State how many lines of the records contain the string "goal". Give the number alone.

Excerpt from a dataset
--- --- ---
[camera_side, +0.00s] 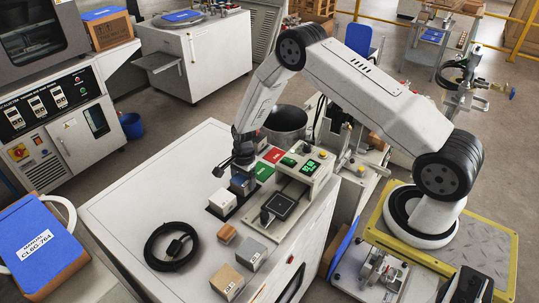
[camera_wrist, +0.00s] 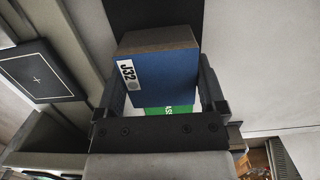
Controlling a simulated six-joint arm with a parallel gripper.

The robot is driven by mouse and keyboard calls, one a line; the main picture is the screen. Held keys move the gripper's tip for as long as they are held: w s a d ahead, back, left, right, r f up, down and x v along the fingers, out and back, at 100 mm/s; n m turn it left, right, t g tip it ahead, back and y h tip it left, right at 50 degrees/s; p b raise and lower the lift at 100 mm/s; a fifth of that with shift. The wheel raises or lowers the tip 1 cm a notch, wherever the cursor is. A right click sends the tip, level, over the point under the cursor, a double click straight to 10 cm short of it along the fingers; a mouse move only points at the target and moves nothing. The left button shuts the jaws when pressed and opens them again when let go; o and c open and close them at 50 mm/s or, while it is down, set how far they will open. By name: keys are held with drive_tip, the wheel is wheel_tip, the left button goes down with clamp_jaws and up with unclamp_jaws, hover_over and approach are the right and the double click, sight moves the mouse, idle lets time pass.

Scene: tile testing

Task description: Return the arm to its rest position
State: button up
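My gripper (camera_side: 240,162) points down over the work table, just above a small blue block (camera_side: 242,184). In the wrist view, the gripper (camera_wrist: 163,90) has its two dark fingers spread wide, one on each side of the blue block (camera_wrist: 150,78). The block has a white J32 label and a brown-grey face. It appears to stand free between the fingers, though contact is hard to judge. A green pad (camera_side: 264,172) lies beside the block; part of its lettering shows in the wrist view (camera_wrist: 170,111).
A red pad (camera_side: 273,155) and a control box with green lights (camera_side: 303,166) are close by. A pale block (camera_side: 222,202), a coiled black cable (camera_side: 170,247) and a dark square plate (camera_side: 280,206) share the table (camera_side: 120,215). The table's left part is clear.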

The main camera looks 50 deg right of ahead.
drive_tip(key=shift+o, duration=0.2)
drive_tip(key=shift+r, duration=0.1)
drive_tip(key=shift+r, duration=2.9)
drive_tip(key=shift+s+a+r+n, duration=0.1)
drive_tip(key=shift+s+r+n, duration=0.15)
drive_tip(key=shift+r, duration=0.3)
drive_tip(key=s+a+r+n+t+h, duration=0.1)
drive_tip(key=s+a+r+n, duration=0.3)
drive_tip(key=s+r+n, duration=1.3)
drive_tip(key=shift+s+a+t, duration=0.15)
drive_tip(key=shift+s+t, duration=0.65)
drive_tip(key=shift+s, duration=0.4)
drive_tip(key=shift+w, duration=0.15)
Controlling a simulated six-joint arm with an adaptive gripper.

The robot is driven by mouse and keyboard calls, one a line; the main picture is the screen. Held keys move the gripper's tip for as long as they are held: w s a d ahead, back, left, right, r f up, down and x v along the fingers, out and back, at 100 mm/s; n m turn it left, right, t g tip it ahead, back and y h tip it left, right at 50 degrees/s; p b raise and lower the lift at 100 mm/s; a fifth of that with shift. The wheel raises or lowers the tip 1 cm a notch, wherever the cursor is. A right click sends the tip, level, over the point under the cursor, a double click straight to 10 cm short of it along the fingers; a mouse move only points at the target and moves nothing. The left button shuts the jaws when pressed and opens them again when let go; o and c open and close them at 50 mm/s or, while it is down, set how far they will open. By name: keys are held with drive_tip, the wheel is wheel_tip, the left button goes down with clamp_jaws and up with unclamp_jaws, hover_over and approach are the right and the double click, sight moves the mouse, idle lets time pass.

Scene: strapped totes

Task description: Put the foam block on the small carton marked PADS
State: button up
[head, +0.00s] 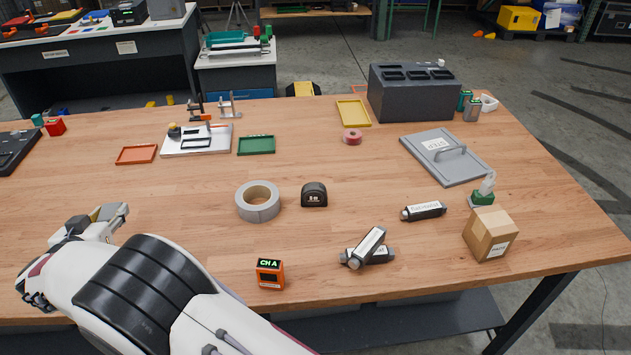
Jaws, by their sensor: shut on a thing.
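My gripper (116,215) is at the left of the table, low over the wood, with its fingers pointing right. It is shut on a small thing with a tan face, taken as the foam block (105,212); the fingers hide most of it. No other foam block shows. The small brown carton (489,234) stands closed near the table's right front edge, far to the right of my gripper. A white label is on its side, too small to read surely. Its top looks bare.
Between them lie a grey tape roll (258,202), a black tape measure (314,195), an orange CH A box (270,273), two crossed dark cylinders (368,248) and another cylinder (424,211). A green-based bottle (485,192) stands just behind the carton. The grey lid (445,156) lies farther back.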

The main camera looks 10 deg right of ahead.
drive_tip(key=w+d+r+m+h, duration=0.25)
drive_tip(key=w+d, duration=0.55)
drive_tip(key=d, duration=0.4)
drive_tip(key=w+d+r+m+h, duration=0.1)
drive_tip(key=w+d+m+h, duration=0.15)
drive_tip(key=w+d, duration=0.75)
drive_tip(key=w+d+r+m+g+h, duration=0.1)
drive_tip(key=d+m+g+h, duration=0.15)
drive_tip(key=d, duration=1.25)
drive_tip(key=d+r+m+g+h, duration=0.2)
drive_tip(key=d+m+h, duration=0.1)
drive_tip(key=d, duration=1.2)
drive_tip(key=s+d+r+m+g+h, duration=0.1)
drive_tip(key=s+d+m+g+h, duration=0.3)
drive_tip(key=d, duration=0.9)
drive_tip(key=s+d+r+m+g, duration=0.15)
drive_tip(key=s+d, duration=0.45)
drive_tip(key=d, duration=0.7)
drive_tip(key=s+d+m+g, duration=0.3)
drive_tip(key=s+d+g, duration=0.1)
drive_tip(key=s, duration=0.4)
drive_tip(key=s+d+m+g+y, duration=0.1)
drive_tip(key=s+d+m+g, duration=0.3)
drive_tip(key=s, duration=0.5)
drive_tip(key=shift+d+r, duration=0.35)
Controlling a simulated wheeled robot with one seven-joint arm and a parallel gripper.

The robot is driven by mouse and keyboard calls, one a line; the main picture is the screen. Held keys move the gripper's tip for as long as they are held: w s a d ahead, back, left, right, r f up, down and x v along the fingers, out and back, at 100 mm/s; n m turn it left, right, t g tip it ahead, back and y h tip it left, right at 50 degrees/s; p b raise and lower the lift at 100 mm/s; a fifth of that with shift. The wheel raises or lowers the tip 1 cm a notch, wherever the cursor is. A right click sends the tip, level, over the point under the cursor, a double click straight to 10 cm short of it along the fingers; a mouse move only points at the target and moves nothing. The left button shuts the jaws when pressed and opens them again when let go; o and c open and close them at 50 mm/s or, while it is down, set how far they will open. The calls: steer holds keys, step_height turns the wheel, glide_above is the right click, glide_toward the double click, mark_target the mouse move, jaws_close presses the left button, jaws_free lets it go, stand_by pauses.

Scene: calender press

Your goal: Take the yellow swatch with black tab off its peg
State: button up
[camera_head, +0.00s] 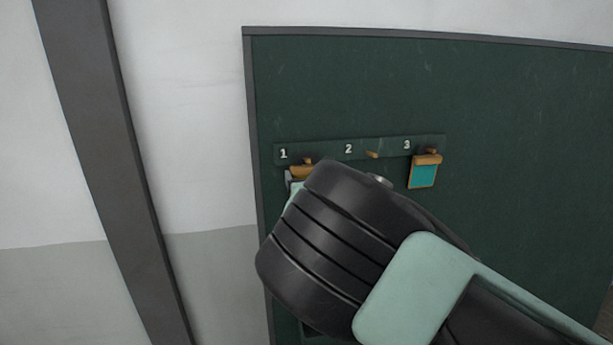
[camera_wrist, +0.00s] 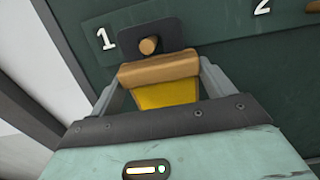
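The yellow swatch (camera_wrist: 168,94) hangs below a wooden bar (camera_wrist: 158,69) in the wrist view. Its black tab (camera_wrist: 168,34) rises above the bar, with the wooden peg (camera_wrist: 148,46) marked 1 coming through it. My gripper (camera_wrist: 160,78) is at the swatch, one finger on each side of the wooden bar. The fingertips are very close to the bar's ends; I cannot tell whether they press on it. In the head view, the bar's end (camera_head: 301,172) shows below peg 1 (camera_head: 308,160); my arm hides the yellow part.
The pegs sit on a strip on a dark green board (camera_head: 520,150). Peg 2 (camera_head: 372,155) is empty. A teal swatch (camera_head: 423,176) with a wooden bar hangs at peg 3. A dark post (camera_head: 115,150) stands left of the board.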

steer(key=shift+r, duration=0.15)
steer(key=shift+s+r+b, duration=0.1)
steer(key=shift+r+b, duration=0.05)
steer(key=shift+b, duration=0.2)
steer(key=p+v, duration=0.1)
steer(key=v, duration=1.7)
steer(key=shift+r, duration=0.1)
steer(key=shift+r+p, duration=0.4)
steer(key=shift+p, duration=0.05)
--- --- ---
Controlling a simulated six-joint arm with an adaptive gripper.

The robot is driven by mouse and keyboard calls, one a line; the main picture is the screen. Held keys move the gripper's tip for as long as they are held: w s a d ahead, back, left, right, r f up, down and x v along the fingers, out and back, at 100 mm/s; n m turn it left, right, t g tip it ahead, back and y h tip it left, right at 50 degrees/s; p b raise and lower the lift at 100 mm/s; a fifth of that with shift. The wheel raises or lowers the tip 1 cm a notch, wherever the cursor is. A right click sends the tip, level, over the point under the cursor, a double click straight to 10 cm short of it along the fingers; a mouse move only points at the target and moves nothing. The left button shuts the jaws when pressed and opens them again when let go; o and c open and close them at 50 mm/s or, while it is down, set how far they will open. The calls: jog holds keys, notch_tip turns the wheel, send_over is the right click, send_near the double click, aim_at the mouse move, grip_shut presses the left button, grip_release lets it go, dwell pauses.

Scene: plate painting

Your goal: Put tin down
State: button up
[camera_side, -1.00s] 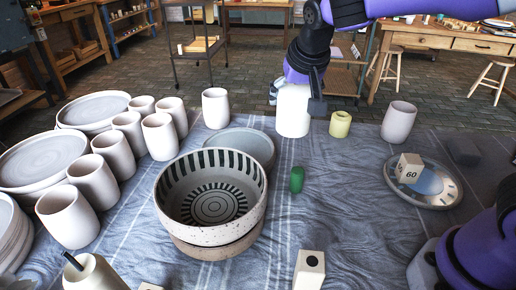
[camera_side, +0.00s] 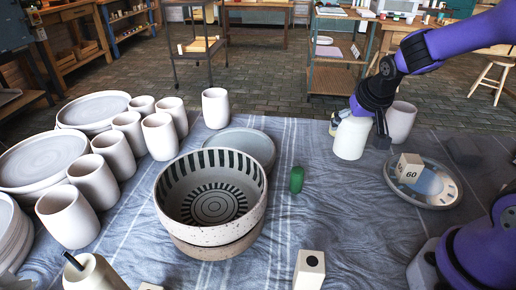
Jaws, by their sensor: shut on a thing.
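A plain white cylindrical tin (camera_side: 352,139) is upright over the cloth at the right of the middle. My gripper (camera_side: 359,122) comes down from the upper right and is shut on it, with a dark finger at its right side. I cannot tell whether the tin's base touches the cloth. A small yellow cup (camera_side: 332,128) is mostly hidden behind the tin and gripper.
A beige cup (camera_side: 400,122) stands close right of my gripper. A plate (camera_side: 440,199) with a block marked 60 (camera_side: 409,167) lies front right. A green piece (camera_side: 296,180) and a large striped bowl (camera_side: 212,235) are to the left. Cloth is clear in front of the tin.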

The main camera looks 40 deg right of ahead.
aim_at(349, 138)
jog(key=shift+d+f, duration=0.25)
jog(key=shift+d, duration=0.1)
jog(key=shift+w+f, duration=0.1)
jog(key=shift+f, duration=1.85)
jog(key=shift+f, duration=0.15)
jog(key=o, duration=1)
--- --- ---
WRITTEN SOLUTION - 2